Elliptical Shift I and Elliptical Shift II, from 1993, contain the shape that Sonnier has referred to as astral in appearance. The ellipse also appears in the exterior shape of Space Slipper, 1992; the form could echo objects from traditional African shields to modern day surfboards, while its title relates as much to walking on the moon.

Keith Sonnier (b. 1941, Louisiana) radically reinvented sculpture in the late 1960s. After graduating with a B.A. from the University of Southwestern Louisiana, Lafayette in 1963, he went on to receive an M.F.A. from Rutgers University in 1966. Employing previously unusual materials, Sonnier, along with his contemporaries, Eva Hesse, Barry Le Va, Bruce Nauman, Richard Serra, Joel Shapiro, Richard Tuttle, and Jackie Winsor, called all previous conceptions of sculpture into question. Sonnier experimented with a wide range of materials and in 1968 began working with neon which quickly became a defining element of his work.

Sonnier has been the subject of more than 130 solo exhibitions and has participated in more than 360 group exhibitions throughout his career, including: Documenta 5, Kassel (1972); Keith Sonnier: Neon (1989) at the Hirshhorn Museum and Sculpture Garden, Washington, D.C.; Keith Sonnier: Porte Vue (1979) at Musée National d'Art Moderne, Centre Georges Pompidou, Paris; Projects: Keith Sonnier (1971) at the Museum of Modern Art, New York; the Venice Biennale (1972, 1982); the Whitney Museum of American Art’s 1970 Annual Exhibition: Contemporary American Sculpture, Biennial Exhibitions (1973, 1977), and The New Sculpture 1965 – 1975: Between Geometry and Gesture (1990) which later traveled to the Museum of Contemporary Art in Los Angeles.

Sonnier’s architectural neon installations in public spaces have earned him wide acclaim in an international context.
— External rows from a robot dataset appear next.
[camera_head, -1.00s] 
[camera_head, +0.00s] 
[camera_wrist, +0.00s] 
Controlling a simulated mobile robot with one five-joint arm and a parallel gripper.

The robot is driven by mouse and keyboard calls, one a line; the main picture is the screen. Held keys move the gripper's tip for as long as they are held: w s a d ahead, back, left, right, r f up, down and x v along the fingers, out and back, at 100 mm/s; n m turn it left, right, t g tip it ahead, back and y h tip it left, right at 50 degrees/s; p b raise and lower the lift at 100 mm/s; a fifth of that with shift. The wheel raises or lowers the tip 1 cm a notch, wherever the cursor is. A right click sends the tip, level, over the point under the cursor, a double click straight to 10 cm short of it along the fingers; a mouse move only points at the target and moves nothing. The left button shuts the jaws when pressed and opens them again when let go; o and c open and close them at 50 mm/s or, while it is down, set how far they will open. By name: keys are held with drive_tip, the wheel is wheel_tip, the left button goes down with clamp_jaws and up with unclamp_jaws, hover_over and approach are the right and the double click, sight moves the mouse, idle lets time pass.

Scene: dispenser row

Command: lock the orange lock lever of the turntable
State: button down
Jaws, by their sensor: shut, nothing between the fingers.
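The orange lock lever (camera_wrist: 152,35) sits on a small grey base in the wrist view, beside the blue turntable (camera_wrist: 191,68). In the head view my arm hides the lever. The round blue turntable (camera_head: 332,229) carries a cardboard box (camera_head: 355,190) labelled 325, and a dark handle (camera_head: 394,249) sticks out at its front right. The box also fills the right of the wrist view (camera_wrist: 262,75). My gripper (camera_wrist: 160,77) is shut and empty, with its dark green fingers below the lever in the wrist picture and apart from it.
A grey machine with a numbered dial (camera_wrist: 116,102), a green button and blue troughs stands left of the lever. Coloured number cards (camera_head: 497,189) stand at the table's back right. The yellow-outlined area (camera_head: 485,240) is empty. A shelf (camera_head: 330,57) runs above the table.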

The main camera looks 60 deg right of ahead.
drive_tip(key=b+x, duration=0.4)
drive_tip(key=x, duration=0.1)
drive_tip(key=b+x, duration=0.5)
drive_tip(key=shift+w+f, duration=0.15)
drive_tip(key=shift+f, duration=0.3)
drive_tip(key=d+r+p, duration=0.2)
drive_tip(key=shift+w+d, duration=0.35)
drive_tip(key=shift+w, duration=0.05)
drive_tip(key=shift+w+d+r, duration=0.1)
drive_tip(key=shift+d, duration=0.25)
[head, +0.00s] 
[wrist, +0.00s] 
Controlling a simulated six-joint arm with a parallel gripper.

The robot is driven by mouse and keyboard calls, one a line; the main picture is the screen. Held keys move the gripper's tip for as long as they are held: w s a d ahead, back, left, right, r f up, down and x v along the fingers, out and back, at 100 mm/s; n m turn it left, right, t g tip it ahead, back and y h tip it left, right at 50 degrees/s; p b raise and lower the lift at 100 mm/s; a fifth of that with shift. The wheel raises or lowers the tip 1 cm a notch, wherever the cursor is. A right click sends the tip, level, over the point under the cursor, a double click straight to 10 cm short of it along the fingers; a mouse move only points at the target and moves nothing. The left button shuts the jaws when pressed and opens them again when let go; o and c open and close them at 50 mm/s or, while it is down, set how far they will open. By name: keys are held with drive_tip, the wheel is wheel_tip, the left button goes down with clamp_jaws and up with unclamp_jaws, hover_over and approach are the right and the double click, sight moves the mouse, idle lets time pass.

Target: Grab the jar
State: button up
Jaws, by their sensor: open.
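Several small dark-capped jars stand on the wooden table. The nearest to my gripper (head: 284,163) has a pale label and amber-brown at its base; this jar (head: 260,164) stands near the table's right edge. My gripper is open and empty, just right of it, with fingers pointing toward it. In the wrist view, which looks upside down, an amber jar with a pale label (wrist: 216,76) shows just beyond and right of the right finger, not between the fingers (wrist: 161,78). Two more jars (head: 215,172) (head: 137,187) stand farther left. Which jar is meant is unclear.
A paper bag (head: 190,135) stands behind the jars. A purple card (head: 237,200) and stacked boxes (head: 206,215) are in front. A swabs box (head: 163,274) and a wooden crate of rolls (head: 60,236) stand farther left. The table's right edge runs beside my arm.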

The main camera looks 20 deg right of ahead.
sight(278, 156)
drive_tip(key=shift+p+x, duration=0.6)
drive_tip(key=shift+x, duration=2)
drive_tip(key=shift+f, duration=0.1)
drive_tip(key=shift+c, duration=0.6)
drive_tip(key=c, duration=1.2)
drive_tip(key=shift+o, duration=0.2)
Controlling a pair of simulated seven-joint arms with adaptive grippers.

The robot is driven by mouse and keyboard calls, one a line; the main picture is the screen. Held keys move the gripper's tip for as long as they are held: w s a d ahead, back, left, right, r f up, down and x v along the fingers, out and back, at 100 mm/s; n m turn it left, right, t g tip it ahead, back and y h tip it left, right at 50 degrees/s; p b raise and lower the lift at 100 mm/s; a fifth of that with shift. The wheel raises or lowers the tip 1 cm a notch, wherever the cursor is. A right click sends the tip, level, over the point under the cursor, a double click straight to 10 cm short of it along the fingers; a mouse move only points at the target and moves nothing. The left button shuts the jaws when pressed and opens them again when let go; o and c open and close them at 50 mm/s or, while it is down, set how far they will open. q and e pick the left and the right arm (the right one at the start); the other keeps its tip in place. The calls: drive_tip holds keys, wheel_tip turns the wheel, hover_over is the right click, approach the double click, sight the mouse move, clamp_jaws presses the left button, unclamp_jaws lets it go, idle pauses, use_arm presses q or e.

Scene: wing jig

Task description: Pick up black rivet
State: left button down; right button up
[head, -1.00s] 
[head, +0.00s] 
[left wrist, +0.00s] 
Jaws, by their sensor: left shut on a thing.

More than 20 important public commissions by the artist have been realized since 1981. Included among these commissions is Lichtweg (or Lightway) at the New International Airport, Munich (1989-1992), a permanent installation that spans the 1,000 meter walkway of moving sidewalks, linking terminals and orienting passengers in a pathway of light. Additional installations include: Kansas City International Airport (2006); Munich Re Headquarters in Munich (2002); Pfarrexpositur St. Franziskus, Roman Catholic Church, Steyr, Austria (2002); Ronald Reagan Building and International Trade Center, Washington D.C. (1998); Bureau of the Census, Bowie, Maryland (1997); and the Miami International Airport (1996).

Sonnier’s work can be found in dozens of public and private collections worldwide, including the Hara Museum of Contemporary Art, Tokyo; Kaiser Wilhelm Museum, Krefeld, Germany; Kunstmuseum Liechtenstein, Vaduz; Kunstverein St. Gallen, Switzerland; Musée National d'Art Moderne, Centre Georges Pompidou, Paris; Museu d’Art Contemporani de Barcelona; Museum für Moderne Kunst, Frankfurt am Main; Museum of Contemporary Art, Los Angeles; Museum of Contemporary Art, San Diego; Museum Haus Lange, Krefeld, Germany; Museum of Modern Art, New York; National Gallery of Australia, Canberra; New Orleans Museum of Art, Louisiana; Parrish Art Museum, Water Mill; Smithsonian American Art Museum, Washington, D.C.; Sprengel Museum, Hannover, Germany; Städtisches Museum Abteiberg Monchengladbach, Germany; Stedelijik Museum, Amsterdam, and the Whitney Museum of American Art.

In 1974, Sonnier was awarded first prize at the 9th International Biennial Exhibition of Prints at the National Museum of Modern Art, Tokyo. He was also two-time recipient of the National Endowment for the Arts Grant (1975, 1981), and was awarded the John Simon Guggenheim Memorial Fellowship in 1974.

Recent exhibitions include Keith Sonnier: Cannes Series and Selected Works, Hausler Contemporary, Zurich, 2012; When Attitude Becomes Form: Bern 1969/Venice 2013, a recreation at the Fondazione Prada in Venice of the 1969 Kunsthalle Bern exhibition Live in Your Head. When Attitudes Become Form: Keith Sonnier 68–70, Mary Boone Gallery, New York and Keith Sonnier: Elysian Plain + Early Works, Pace Gallery, New York. In 2015, Sonnier will have an exhibition at MAMAC (Museum for Modern and Contemporary Art) in Nice, France.

His many accolades include the 2013 Arts and Letters Award in Art presented by the American Academy of Arts and Letters. Keith Sonnier currently lives and works in New York City and Bridgehampton, New York.